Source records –
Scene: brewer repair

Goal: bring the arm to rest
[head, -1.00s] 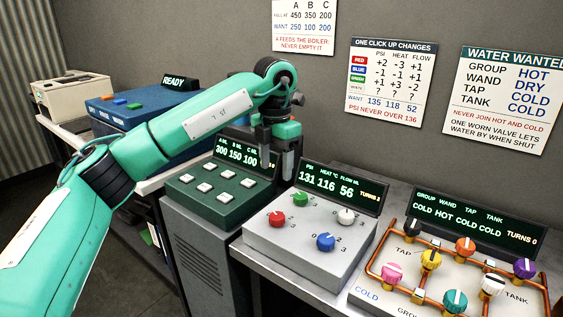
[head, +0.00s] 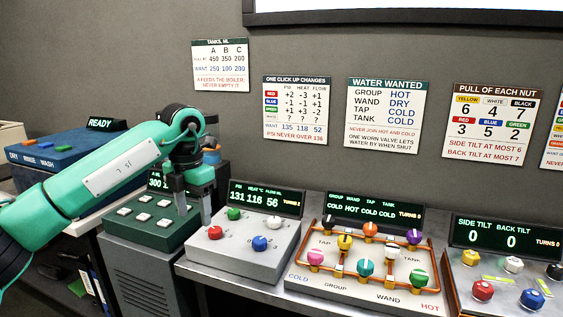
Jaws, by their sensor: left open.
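My left arm reaches in from the left in the head view. My left gripper (head: 193,208) is open and empty, with its fingers pointing down. In the picture its fingertips lie between the green button box (head: 150,232) and the grey dial box (head: 245,262); I cannot tell whether they touch anything. The gripper and wrist partly cover the green box and its display, of which only "300" and a little more can be read. My right gripper does not show.
A dial-box display (head: 265,198) reads 131 116 56. The pipe-and-valve panel (head: 350,293) and the nut panel (head: 512,290) stand to the right. A blue box (head: 62,150) with a READY sign stands at the left. Posters hang on the wall.

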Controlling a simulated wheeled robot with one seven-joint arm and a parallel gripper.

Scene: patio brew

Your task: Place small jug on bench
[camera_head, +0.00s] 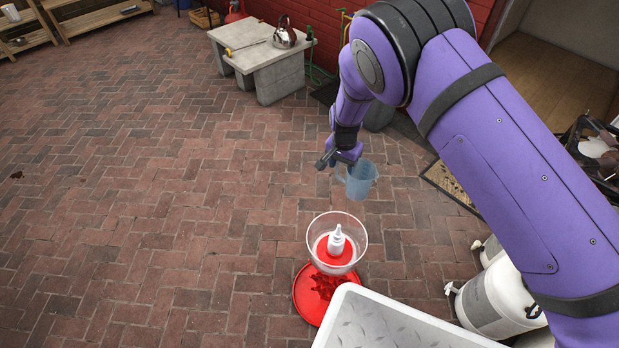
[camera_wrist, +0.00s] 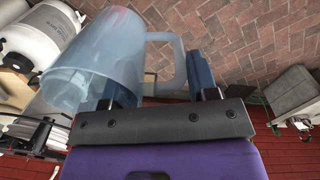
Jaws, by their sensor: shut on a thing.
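The small jug (camera_head: 358,181) is translucent blue plastic. My gripper (camera_head: 338,160) is shut on it and holds it in the air above the brick paving, roughly upright in the head view. In the wrist view the jug (camera_wrist: 100,65) fills the upper left, and its handle (camera_wrist: 178,65) lies between the fingers of my gripper (camera_wrist: 158,90). The bench is probably the grey concrete one (camera_head: 262,57) by the red wall, well beyond the jug. A small part of it also seems to show at the right of the wrist view (camera_wrist: 290,90).
A metal kettle (camera_head: 285,37) stands on the bench's right part, with a yellow-handled tool (camera_head: 243,47) to its left. Open paving lies left.

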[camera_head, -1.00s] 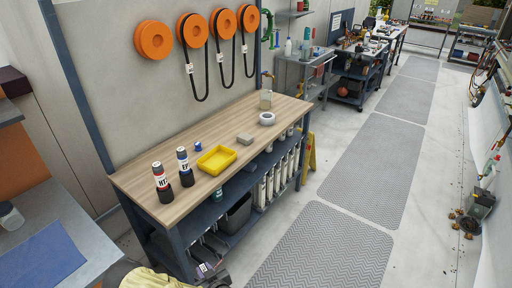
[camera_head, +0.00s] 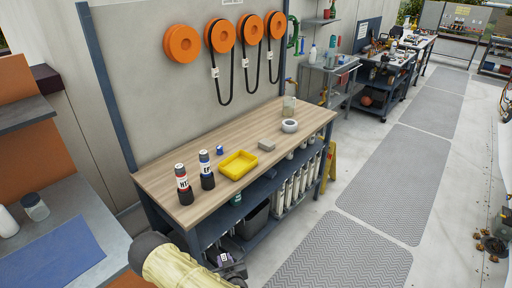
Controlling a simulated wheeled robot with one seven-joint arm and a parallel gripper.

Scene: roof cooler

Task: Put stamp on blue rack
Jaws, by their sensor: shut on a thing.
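My gripper (camera_head: 231,268) is low in the picture, in front of the workbench's lower shelves, at the end of my cream-sleeved arm. It is shut on a small dark thing with a pale label (camera_head: 224,257), which I take to be the stamp; its details are too small to make out. The dark blue rack is the workbench frame with shelves (camera_head: 272,176) under the wooden top. The held thing appears in front of the lower shelf; whether they touch cannot be told.
The wooden top (camera_head: 165,178) bears two labelled cylinders (camera_head: 206,170), a yellow tray (camera_head: 238,164), a small blue item (camera_head: 220,150), a grey block (camera_head: 266,145) and a white ring (camera_head: 290,126). A dark bin (camera_head: 254,218) and white cylinders fill part of the lower shelves.

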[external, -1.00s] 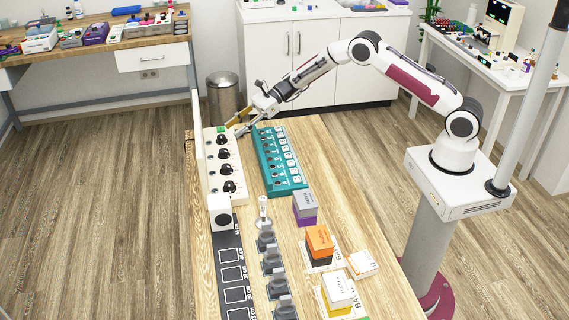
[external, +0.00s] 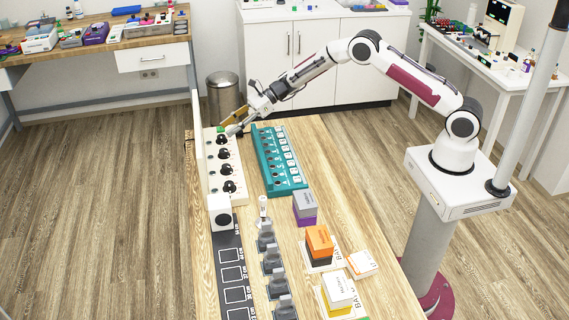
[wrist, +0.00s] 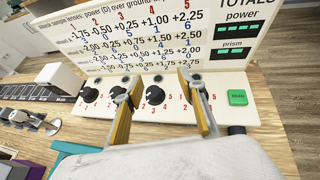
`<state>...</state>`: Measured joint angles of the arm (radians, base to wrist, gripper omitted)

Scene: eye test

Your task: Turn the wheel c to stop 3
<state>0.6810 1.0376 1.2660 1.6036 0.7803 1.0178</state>
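A white panel (wrist: 235,116) carries a row of black knobs, the wheels; it also shows in the external view (external: 213,178). In the wrist view I see a left knob (wrist: 90,95), a second knob (wrist: 117,93) partly behind the left finger, and a third knob (wrist: 155,95) between my fingers. A further knob may be hidden by the right finger. The wheel letters are too small to read, so I cannot tell which is c. My gripper (wrist: 160,82) is open, with its fingers apart; it also shows over the panel's far end in the external view (external: 233,128).
A board with number rows (wrist: 150,35) stands behind the knobs. A green button (wrist: 237,97) sits at the panel's right. A teal box (external: 273,160) lies beside the panel. Grey holders (external: 272,260) and stacked boxes (external: 319,243) stand nearer; bare table lies to the right.

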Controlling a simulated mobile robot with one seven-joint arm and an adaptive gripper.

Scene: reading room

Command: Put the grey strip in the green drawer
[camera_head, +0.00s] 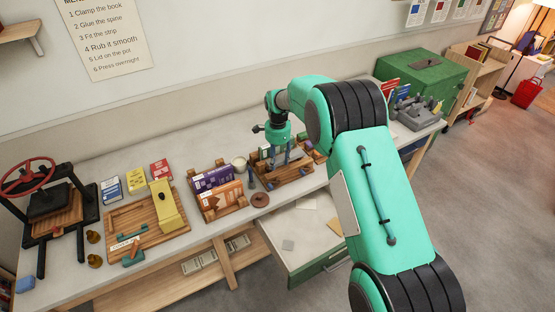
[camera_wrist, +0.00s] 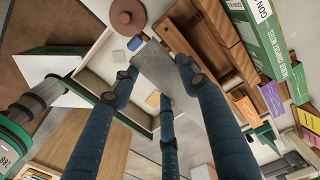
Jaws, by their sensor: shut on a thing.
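My gripper (camera_head: 281,158) hangs over the wooden rack at the middle of the bench. In the wrist view its blue fingers (camera_wrist: 152,75) are closed on the grey strip (camera_wrist: 152,66), which sticks out between them. In the head view the strip is small and partly hidden by the fingers. The green drawer (camera_head: 313,240) is pulled out below the bench front, to the lower right of my gripper, with its pale inside showing. A small grey piece and pale pieces lie in it. The drawer (camera_wrist: 96,77) also shows in the wrist view, left of the strip.
The wooden rack (camera_head: 272,184) with upright items stands under my gripper. A green chest (camera_head: 425,75) stands at the right.

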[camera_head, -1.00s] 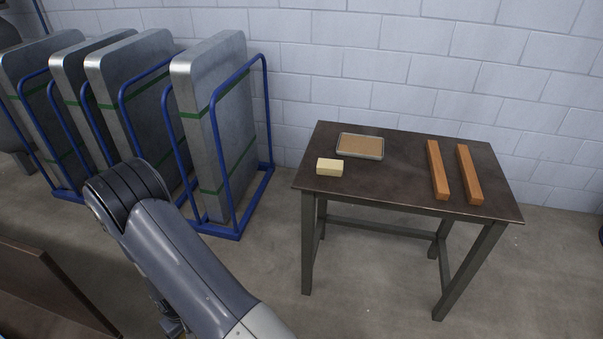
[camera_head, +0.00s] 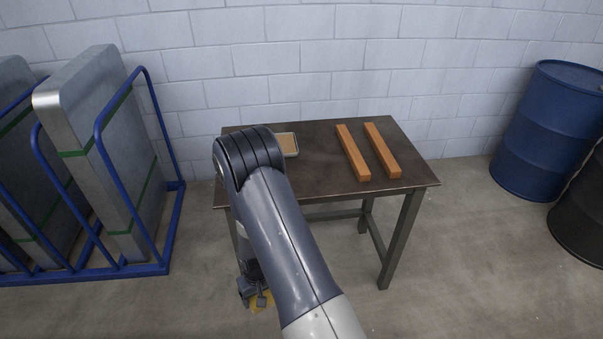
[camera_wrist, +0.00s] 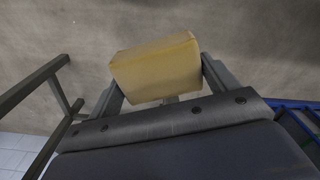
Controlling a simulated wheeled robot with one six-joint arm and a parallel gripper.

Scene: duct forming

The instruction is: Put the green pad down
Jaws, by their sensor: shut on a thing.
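My gripper (camera_wrist: 162,84) is shut on a yellow block-shaped pad (camera_wrist: 155,66), which sits tilted between the two fingers in the wrist view. No green pad shows in any view; the held one looks yellow. In the head view my gripper (camera_head: 252,287) hangs low in front of the table's left side, mostly behind my arm. A bit of the yellow pad (camera_head: 262,301) shows below it. The dark table (camera_head: 320,180) stands behind my arm.
A shallow tray (camera_head: 297,146) with a tan inside is partly hidden by my arm. Two orange-brown bars (camera_head: 353,153) lie right of it. Metal slabs stand in a blue rack (camera_head: 172,215) at left. A blue drum (camera_head: 550,130) and a dark drum (camera_head: 582,215) stand at right.

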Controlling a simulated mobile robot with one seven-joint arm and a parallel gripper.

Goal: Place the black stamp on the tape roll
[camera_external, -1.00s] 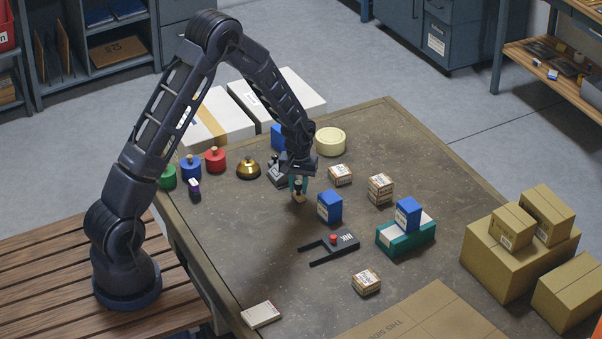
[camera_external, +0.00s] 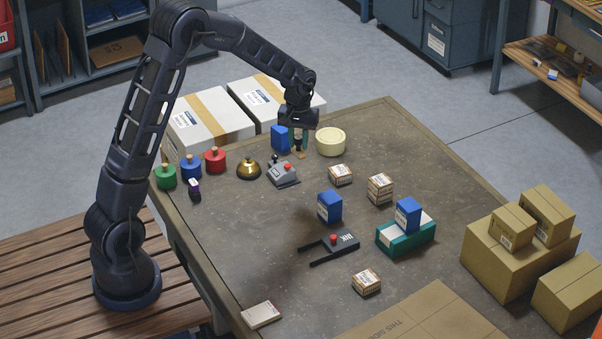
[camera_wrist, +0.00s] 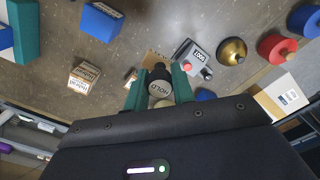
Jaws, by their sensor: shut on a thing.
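My gripper (camera_external: 300,143) is above the back part of the table, just left of the cream tape roll (camera_external: 331,141). Its teal fingers (camera_wrist: 158,92) are shut on the black stamp (camera_wrist: 159,78), whose knob reads HOLD in the wrist view. The stamp's tan base shows below the fingers in the external view (camera_external: 299,155). The stamp appears clear of the table. The tape roll lies flat, with nothing seen on top of it. I cannot clearly make out the roll in the wrist view.
A grey device with a red button (camera_external: 284,174), a brass bell (camera_external: 249,169) and a blue box (camera_external: 280,138) are near my gripper. White cartons (camera_external: 208,128) stand behind. Small boxes (camera_external: 340,175) and a black forked INK piece (camera_external: 334,247) lie further forward.

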What to produce –
Copy every entry word for word, but omit the pictures.

Reply –
Scene: brewer repair

Goal: bring the arm to rest
[head, -1.00s] 
[head, +0.00s] 
Jaws, by their sensor: left open.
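My left arm reaches in from the left in the head view. My left gripper (head: 193,208) is open and empty, with its fingers pointing down. In the picture its fingertips lie between the green button box (head: 150,232) and the grey dial box (head: 245,262); I cannot tell whether they touch anything. The gripper and wrist partly cover the green box and its display, of which only "300" and a little more can be read. My right gripper does not show.
A dial-box display (head: 265,198) reads 131 116 56. The pipe-and-valve panel (head: 350,293) and the nut panel (head: 512,290) stand to the right. A blue box (head: 62,150) with a READY sign stands at the left. Posters hang on the wall.

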Controlling a simulated wheeled robot with one seven-joint arm and a parallel gripper.

Scene: patio brew

Your task: Place small jug on bench
[camera_head, +0.00s] 
[camera_wrist, +0.00s] 
Jaws, by their sensor: shut on a thing.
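The small jug (camera_head: 358,181) is translucent blue plastic. My gripper (camera_head: 338,160) is shut on it and holds it in the air above the brick paving, roughly upright in the head view. In the wrist view the jug (camera_wrist: 100,65) fills the upper left, and its handle (camera_wrist: 178,65) lies between the fingers of my gripper (camera_wrist: 158,90). The bench is probably the grey concrete one (camera_head: 262,57) by the red wall, well beyond the jug. A small part of it also seems to show at the right of the wrist view (camera_wrist: 290,90).
A metal kettle (camera_head: 285,37) stands on the bench's right part, with a yellow-handled tool (camera_head: 243,47) to its left. Open paving lies left.

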[camera_head, -1.00s] 
[camera_head, +0.00s] 
Controlling a simulated wheeled robot with one seven-joint arm and a parallel gripper.

Scene: roof cooler

Task: Put stamp on blue rack
Jaws, by their sensor: shut on a thing.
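My gripper (camera_head: 231,268) is low in the picture, in front of the workbench's lower shelves, at the end of my cream-sleeved arm. It is shut on a small dark thing with a pale label (camera_head: 224,257), which I take to be the stamp; its details are too small to make out. The dark blue rack is the workbench frame with shelves (camera_head: 272,176) under the wooden top. The held thing appears in front of the lower shelf; whether they touch cannot be told.
The wooden top (camera_head: 165,178) bears two labelled cylinders (camera_head: 206,170), a yellow tray (camera_head: 238,164), a small blue item (camera_head: 220,150), a grey block (camera_head: 266,145) and a white ring (camera_head: 290,126). A dark bin (camera_head: 254,218) and white cylinders fill part of the lower shelves.

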[external, -1.00s] 
[external, +0.00s] 
[wrist, +0.00s] 
`<state>...</state>`: Measured joint angles of the arm (radians, base to wrist, gripper omitted)

Scene: eye test

Your task: Turn the wheel c to stop 3
<state>0.6810 1.0376 1.2660 1.6036 0.7803 1.0178</state>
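A white panel (wrist: 235,116) carries a row of black knobs, the wheels; it also shows in the external view (external: 213,178). In the wrist view I see a left knob (wrist: 90,95), a second knob (wrist: 117,93) partly behind the left finger, and a third knob (wrist: 155,95) between my fingers. A further knob may be hidden by the right finger. The wheel letters are too small to read, so I cannot tell which is c. My gripper (wrist: 160,82) is open, with its fingers apart; it also shows over the panel's far end in the external view (external: 233,128).
A board with number rows (wrist: 150,35) stands behind the knobs. A green button (wrist: 237,97) sits at the panel's right. A teal box (external: 273,160) lies beside the panel. Grey holders (external: 272,260) and stacked boxes (external: 319,243) stand nearer; bare table lies to the right.

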Controlling a simulated mobile robot with one seven-joint arm and an adaptive gripper.

Scene: reading room

Command: Put the grey strip in the green drawer
[camera_head, +0.00s] 
[camera_wrist, +0.00s] 
Jaws, by their sensor: shut on a thing.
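My gripper (camera_head: 281,158) hangs over the wooden rack at the middle of the bench. In the wrist view its blue fingers (camera_wrist: 152,75) are closed on the grey strip (camera_wrist: 152,66), which sticks out between them. In the head view the strip is small and partly hidden by the fingers. The green drawer (camera_head: 313,240) is pulled out below the bench front, to the lower right of my gripper, with its pale inside showing. A small grey piece and pale pieces lie in it. The drawer (camera_wrist: 96,77) also shows in the wrist view, left of the strip.
The wooden rack (camera_head: 272,184) with upright items stands under my gripper. A green chest (camera_head: 425,75) stands at the right.

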[camera_head, -1.00s] 
[camera_head, +0.00s] 
[camera_wrist, +0.00s] 
Controlling a simulated wheeled robot with one six-joint arm and a parallel gripper.

Scene: duct forming

The instruction is: Put the green pad down
Jaws, by their sensor: shut on a thing.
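My gripper (camera_wrist: 162,84) is shut on a yellow block-shaped pad (camera_wrist: 155,66), which sits tilted between the two fingers in the wrist view. No green pad shows in any view; the held one looks yellow. In the head view my gripper (camera_head: 252,287) hangs low in front of the table's left side, mostly behind my arm. A bit of the yellow pad (camera_head: 262,301) shows below it. The dark table (camera_head: 320,180) stands behind my arm.
A shallow tray (camera_head: 297,146) with a tan inside is partly hidden by my arm. Two orange-brown bars (camera_head: 353,153) lie right of it. Metal slabs stand in a blue rack (camera_head: 172,215) at left. A blue drum (camera_head: 550,130) and a dark drum (camera_head: 582,215) stand at right.

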Controlling a simulated mobile robot with one seven-joint arm and a parallel gripper.

Goal: Place the black stamp on the tape roll
[camera_external, -1.00s] 
[camera_external, +0.00s] 
[camera_wrist, +0.00s] 
Jaws, by their sensor: shut on a thing.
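My gripper (camera_external: 300,143) is above the back part of the table, just left of the cream tape roll (camera_external: 331,141). Its teal fingers (camera_wrist: 158,92) are shut on the black stamp (camera_wrist: 159,78), whose knob reads HOLD in the wrist view. The stamp's tan base shows below the fingers in the external view (camera_external: 299,155). The stamp appears clear of the table. The tape roll lies flat, with nothing seen on top of it. I cannot clearly make out the roll in the wrist view.
A grey device with a red button (camera_external: 284,174), a brass bell (camera_external: 249,169) and a blue box (camera_external: 280,138) are near my gripper. White cartons (camera_external: 208,128) stand behind. Small boxes (camera_external: 340,175) and a black forked INK piece (camera_external: 334,247) lie further forward.

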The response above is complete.